Work required: Show all lines of the listing that hold the word "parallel".

Exercise material:
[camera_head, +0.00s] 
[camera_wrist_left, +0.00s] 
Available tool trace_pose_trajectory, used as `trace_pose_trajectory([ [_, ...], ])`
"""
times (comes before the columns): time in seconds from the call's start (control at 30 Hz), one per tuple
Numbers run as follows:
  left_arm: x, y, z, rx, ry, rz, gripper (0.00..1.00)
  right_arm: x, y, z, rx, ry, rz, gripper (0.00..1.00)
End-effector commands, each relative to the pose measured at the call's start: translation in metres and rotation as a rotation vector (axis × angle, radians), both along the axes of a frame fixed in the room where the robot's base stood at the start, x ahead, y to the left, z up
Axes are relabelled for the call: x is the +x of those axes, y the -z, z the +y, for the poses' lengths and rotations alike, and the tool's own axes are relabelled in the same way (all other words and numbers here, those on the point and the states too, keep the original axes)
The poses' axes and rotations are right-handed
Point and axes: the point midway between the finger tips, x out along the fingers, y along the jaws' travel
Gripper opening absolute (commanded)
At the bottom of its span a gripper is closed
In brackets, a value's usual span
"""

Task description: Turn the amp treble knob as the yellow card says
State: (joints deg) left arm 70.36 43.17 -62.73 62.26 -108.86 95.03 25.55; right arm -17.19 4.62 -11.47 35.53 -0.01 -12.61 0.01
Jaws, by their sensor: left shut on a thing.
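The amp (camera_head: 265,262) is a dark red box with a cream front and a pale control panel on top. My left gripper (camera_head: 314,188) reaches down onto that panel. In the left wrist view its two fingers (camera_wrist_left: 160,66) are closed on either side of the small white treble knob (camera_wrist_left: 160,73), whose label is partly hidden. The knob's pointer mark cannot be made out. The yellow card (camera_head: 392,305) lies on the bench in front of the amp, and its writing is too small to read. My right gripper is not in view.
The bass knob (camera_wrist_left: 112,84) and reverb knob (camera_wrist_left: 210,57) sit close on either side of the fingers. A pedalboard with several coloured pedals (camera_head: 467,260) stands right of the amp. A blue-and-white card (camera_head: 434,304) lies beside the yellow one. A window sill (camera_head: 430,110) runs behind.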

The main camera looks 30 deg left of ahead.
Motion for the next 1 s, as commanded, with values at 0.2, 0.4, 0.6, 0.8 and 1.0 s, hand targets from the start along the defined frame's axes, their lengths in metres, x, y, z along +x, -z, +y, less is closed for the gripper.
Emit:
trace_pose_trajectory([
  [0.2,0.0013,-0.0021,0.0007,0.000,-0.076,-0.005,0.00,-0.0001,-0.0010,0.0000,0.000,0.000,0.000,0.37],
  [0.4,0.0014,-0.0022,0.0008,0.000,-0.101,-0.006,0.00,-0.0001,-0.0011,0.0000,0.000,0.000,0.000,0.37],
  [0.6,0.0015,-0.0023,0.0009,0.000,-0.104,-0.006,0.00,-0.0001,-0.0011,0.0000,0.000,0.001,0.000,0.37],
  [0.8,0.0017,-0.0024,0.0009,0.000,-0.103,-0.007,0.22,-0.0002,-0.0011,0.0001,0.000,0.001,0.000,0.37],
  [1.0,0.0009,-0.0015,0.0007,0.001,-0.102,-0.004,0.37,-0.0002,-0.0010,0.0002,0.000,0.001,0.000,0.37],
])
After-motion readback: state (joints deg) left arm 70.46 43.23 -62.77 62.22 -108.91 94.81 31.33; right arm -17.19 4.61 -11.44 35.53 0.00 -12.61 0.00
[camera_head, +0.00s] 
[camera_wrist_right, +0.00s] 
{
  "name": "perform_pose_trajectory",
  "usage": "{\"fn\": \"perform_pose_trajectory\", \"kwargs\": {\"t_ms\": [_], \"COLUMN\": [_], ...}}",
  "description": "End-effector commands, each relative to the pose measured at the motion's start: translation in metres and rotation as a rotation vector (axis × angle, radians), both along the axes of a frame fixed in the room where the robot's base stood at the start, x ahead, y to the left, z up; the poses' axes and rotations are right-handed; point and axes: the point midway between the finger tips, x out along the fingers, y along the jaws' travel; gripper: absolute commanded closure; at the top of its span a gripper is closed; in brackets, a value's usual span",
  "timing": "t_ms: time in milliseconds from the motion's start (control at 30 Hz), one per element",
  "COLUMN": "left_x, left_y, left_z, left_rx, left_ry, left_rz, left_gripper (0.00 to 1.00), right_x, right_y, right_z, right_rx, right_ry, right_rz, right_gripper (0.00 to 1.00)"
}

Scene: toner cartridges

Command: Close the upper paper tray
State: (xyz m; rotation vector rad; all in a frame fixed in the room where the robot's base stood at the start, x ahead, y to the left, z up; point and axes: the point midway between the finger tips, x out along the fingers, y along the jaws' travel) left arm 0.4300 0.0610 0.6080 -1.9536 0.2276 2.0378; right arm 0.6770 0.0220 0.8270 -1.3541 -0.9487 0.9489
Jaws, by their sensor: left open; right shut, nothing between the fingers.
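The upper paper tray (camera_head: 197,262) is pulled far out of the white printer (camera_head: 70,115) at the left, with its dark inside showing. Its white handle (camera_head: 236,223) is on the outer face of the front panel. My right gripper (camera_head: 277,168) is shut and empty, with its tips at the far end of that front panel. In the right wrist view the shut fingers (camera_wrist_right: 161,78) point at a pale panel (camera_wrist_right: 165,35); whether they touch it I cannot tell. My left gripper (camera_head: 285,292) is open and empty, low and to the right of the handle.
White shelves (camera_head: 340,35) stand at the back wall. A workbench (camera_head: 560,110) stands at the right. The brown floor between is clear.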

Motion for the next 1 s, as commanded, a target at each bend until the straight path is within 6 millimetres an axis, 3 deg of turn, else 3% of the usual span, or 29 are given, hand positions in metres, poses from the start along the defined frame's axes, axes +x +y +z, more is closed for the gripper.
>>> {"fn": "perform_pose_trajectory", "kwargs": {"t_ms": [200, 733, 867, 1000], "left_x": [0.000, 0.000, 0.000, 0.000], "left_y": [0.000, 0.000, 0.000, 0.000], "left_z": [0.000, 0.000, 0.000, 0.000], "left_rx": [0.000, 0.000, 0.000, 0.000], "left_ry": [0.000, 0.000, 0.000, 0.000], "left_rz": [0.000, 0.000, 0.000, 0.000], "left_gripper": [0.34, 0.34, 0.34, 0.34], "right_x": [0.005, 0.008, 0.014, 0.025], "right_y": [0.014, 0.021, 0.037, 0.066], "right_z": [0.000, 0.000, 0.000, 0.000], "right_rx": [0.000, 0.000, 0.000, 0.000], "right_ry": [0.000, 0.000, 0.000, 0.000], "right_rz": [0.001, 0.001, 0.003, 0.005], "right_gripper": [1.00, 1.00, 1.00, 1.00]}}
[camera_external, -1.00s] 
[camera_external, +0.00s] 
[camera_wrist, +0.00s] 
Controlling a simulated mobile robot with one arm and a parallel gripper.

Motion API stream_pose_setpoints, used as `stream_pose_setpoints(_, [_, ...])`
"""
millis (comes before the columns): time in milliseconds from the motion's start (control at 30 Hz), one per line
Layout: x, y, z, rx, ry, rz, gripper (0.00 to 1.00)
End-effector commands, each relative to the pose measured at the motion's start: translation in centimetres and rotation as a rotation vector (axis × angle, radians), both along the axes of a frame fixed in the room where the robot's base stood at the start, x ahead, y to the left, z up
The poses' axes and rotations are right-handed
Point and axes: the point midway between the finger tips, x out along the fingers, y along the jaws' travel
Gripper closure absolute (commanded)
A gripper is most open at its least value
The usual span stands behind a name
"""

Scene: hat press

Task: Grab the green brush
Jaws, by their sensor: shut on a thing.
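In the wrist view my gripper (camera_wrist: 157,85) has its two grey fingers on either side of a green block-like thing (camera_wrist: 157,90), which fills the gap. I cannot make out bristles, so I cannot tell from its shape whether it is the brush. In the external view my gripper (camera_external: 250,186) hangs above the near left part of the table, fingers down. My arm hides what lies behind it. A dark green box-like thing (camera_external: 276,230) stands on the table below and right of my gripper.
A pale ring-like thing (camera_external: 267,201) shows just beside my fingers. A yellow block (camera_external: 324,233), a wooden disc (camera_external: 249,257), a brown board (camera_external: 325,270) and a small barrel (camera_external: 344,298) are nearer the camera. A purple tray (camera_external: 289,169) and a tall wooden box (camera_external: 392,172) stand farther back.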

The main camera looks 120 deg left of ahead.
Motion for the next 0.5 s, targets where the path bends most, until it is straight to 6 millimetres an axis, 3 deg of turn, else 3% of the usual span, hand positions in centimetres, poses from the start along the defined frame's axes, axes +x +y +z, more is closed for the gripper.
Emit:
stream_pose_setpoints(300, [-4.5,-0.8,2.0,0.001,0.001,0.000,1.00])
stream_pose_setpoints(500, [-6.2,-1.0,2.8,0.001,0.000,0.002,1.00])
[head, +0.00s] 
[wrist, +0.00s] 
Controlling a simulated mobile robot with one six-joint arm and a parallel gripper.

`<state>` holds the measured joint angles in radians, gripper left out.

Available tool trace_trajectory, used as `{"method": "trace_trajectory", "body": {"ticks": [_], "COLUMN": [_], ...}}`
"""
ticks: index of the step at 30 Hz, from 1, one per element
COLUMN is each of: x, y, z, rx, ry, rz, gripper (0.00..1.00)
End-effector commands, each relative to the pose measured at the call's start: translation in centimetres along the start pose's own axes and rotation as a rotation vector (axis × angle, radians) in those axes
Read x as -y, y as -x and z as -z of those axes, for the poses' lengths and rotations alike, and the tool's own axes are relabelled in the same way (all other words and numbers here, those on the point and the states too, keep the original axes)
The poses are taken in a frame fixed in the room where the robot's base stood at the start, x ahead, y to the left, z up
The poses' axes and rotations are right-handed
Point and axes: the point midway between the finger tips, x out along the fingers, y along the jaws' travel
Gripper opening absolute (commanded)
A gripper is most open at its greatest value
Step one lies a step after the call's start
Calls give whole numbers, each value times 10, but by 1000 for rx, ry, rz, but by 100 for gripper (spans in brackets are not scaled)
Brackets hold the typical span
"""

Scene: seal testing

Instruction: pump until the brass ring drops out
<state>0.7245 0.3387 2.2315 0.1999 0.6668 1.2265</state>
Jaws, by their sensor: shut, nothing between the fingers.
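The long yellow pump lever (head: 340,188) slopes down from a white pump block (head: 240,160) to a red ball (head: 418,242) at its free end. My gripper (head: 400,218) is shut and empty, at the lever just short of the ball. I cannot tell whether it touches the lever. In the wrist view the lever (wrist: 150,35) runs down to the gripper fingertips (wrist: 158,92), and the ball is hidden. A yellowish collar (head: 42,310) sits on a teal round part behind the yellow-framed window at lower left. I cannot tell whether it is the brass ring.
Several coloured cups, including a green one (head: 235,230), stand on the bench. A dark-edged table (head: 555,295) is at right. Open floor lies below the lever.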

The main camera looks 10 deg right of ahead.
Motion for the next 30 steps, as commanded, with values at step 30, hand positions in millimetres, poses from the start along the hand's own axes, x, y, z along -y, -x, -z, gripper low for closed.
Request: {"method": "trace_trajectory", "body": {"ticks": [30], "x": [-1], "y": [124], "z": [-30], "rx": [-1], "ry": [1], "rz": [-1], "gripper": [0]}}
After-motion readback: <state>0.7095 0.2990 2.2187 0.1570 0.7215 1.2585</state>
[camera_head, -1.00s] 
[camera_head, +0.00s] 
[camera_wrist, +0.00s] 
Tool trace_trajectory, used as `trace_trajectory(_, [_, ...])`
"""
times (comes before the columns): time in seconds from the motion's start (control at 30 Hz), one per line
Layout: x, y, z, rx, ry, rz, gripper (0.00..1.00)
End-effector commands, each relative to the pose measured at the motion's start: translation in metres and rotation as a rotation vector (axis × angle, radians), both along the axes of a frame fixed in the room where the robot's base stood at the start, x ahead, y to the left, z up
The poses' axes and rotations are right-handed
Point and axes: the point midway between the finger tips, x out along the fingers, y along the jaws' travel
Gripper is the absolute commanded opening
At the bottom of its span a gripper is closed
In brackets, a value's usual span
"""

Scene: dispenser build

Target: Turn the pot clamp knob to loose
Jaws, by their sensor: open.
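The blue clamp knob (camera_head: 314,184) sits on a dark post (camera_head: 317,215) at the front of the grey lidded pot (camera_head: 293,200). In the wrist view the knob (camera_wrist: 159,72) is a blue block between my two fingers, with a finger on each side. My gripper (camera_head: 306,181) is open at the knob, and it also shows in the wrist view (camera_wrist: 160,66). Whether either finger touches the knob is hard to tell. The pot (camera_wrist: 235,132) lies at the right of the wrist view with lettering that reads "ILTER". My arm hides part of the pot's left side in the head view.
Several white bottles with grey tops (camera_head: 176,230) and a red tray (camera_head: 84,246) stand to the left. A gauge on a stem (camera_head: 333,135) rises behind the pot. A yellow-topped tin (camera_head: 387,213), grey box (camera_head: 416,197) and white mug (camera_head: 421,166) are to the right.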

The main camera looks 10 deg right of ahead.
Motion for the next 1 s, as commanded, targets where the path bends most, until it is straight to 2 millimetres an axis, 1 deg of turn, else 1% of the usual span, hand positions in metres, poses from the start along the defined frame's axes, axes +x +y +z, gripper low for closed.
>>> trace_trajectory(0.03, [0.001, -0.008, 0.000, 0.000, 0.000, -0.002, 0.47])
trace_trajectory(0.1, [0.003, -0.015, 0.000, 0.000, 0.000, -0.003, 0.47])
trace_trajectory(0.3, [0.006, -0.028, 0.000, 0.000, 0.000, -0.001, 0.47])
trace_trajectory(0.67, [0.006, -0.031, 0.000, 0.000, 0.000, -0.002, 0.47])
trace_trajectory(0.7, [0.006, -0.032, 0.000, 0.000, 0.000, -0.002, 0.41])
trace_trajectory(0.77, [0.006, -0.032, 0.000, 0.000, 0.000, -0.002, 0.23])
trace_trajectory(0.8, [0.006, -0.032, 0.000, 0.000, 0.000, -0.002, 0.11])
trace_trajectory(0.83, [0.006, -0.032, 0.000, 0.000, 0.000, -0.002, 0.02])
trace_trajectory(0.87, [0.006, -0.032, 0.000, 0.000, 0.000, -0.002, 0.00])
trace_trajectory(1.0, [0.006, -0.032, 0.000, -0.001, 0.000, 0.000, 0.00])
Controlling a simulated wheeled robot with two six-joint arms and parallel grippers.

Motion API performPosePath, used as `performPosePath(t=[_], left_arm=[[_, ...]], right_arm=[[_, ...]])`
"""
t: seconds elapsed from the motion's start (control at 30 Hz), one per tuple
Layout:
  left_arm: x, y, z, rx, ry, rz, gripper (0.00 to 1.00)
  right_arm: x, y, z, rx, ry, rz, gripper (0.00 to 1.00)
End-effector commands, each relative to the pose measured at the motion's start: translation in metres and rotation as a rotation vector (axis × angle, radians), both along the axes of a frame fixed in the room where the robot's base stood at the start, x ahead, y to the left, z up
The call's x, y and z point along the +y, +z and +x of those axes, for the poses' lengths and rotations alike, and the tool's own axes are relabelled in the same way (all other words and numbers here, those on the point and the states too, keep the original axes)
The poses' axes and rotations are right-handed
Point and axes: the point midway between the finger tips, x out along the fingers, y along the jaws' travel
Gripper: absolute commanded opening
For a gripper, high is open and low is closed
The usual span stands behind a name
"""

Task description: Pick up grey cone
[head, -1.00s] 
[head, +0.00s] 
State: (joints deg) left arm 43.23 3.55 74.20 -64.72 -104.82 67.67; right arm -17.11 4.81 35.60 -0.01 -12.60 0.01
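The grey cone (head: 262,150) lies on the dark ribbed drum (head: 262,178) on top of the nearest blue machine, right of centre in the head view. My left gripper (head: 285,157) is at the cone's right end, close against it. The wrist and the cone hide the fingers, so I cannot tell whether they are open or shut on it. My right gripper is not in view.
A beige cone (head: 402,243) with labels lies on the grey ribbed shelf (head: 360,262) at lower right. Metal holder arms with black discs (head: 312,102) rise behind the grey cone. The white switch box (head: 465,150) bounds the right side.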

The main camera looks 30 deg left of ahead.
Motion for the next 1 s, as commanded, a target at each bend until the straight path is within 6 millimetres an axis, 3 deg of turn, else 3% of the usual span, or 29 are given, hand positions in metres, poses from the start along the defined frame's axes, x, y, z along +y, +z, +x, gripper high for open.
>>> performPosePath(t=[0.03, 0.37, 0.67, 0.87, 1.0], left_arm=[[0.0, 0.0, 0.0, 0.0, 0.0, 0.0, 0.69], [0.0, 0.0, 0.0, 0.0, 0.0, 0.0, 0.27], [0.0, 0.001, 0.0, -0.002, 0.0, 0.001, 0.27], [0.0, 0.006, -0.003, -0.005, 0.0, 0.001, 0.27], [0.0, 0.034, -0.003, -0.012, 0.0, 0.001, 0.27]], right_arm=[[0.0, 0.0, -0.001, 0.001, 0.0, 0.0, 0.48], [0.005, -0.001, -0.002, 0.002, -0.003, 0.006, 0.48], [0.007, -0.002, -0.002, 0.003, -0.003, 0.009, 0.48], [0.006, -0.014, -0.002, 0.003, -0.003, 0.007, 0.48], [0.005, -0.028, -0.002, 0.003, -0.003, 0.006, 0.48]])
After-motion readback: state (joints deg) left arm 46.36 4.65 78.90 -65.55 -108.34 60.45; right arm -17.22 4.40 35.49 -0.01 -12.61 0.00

Exercise solution:
Controlling a simulated mobile robot with one arm and a parallel gripper.
Controlling a simulated mobile robot with one six-joint arm and a parallel gripper.
Controlling a simulated wheeled robot with two six-joint arms and parallel grippers.

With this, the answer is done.